I am and atheist, my mom is an atheist, and my dad is an atheist. There was never any question of my having been baptized, because why would I have been?
But yesterday I was at my very Catholic paternal grandmother's memorial mass, and I was doing a reading. My aunt asked me to keep the whole atheism thing on the dl (which, duh, I'm not that tactless), because the priest had said that everyone doing a reading needed to be baptised, and she wasn't sure if I had been. And I said "oh, yeah, I definitely haven't been baptized. I'll be sure not to say anything"
And then my dad says "what are you talking about, of course you've been baptized!" And it turns out that my grandma had it done when I was a baby, with my day's knowledge, but not my mom's. I called my mom after the service, and asked her why she hadn't told me I'd been baptized, and she said the same thing as I had "of course you've never been baptized, why would you?"
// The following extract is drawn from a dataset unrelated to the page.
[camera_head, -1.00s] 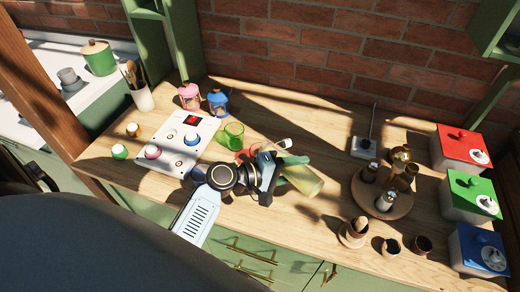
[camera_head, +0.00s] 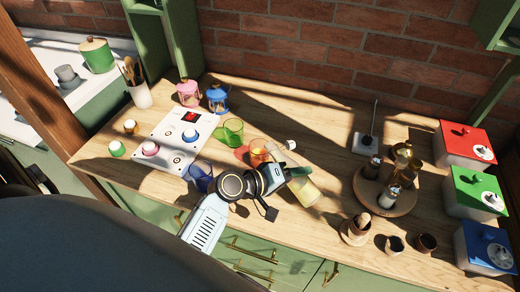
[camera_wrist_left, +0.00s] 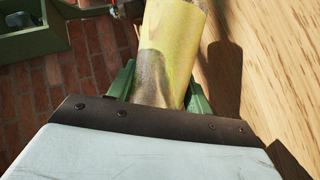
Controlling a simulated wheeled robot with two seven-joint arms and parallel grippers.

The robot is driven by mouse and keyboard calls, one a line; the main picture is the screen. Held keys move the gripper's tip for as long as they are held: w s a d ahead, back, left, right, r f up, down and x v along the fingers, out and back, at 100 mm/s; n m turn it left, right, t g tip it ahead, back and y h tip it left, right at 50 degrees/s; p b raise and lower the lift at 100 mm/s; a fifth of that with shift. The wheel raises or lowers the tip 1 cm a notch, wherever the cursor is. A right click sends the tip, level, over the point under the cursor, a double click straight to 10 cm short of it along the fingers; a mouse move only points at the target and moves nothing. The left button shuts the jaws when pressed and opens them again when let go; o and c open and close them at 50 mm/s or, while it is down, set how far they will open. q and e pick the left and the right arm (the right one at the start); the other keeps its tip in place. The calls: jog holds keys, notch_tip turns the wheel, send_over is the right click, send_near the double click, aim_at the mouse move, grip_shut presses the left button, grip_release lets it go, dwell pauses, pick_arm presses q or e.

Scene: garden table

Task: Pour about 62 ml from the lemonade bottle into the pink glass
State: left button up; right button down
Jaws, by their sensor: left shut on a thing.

so now my dilemma. I'm really uncomfortable being counted as a member of a religion I've never practiced, and does a lot of things I disagree with. I know its just a drop in the bucket, but I don't like that the church can now say "we have 1,000,001 members" instead of "we have 1,000,000 members" because of something I had no say in, and would never have agreed to, given a choice.
So is there any way to...ex-communicate myself? Like, call the pope or whoever, and be like "I had lesbian sex, and a whole bunch of abortions, and I eat meat on Fridays during lent on purpose" and get him to throw me out?
Im feeling really betrayed by my dad right now (and I'm not sure why, since its not like he's ever come through for me before), and I just want to find something concrete that I can do about it.
Thanks guys, I guess I just figured the Church would actually have pretty accurate numbers, because it's such a structured religion, with parishes and Diocese and such things. But if it's communion that gets you counted, and not baptism, I suppose I'm fine.